Precisamos diversificar nossas casas, empresas, escolas, restaurantes, escritórios e fórum a fim de que o contato com outro nos possibilite o conhecimento sobre nós, do universo e dos deuses. Esta responsabilidade fica a cargo da liderança, dos gestores, governantes, presidentes e das pessoas que tenham o poder de incluir e diversificar o ambiente.
A diversidade e, somente a diversidade poderá nos trazer esse bem; o bem da vida plena e feliz. O distanciamento do outro, a homogeneidade, a homogenia branca só resultará em fracasso e incapacidade de diálogo, brutalidade e por fim o nazismo e fascismo em suas formas mais cruéis.

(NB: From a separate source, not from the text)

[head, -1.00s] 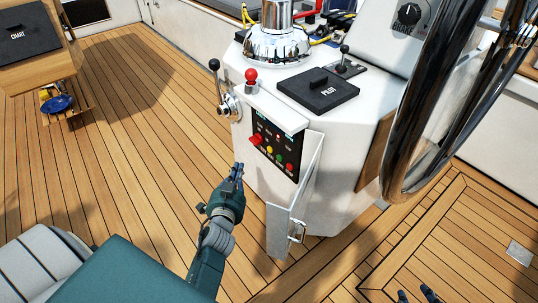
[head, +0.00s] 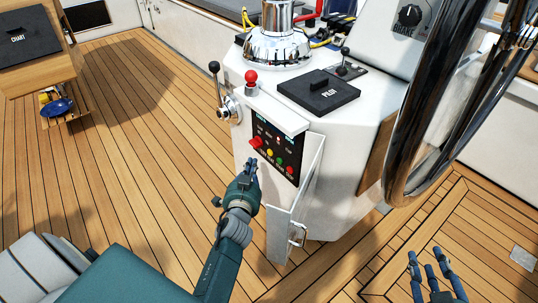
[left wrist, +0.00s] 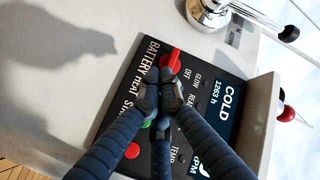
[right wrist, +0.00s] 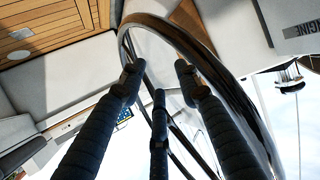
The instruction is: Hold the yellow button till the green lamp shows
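The engine panel (head: 263,133) is black and set in the white pedestal, facing left. In the head view it carries a red switch (head: 256,142), a yellow button (head: 269,153), a green button (head: 279,160) and a red button (head: 290,169). My left gripper (head: 251,164) is just in front of the panel, fingertips together and empty. In the left wrist view its fingers cover the yellow button; the red switch (left wrist: 171,60) and green button (left wrist: 146,123) show beside them. Contact is unclear. No lit green lamp is visible. My right gripper (head: 428,262) is open and empty, low on the right.
An open white cover (head: 306,185) stands out along the panel's right side. A throttle lever (head: 221,90) and a red knob (head: 251,77) are above. The display (left wrist: 225,100) reads COLD. The steering wheel (head: 420,110) is at right.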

O distanciamento do outro, e o fechamento em nós mesmos, nosso grupo fechado de trabalho ou estudos tira toda a possibilidade de o diabo estar em nós. Precisamos diariamente nos exorcizarmos dos diabos que existem em nós através da diversidade.

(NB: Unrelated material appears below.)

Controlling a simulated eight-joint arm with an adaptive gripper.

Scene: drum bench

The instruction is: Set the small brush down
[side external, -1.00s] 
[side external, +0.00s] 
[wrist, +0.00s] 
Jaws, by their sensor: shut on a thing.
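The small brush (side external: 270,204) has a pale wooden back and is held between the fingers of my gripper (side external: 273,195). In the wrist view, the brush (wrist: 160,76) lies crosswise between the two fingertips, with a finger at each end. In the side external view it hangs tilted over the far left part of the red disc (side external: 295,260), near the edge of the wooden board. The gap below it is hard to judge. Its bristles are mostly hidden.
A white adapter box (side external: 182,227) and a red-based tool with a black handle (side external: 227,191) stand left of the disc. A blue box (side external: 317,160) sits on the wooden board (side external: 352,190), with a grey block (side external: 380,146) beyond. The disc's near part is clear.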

Ainda não sabemos qual caminho o professor irá seguir, se irá reconhecer o seu diabo interior e se submeter ao exorcismo da lei, ou se irá negar a prática de qualquer atitude criminosa gritando que o inferno são os outros, culpando o aluno e deixando escapar mais uma possibilidade de conhecer a si, o universo e os deuses.
Por fim faço um faço um apelo a você que, na dúvida reconheça suas fragilidades e deixe que o encontro com o outro, com a diversidade expurgue todo lixo do racismo, machismo, xenofobia, narcísico e outras entulhos que possam estar te impedindo de crescer.
Referências teóricas
Lançada campanha para combater o racismo: Disponível em https://politica.estadao.com.br/noticias/geral,lancada-campanha-para-combater-o-racismo,20041214p33384.amp Acesso em: 28 de setembro de 2022 às 01h42.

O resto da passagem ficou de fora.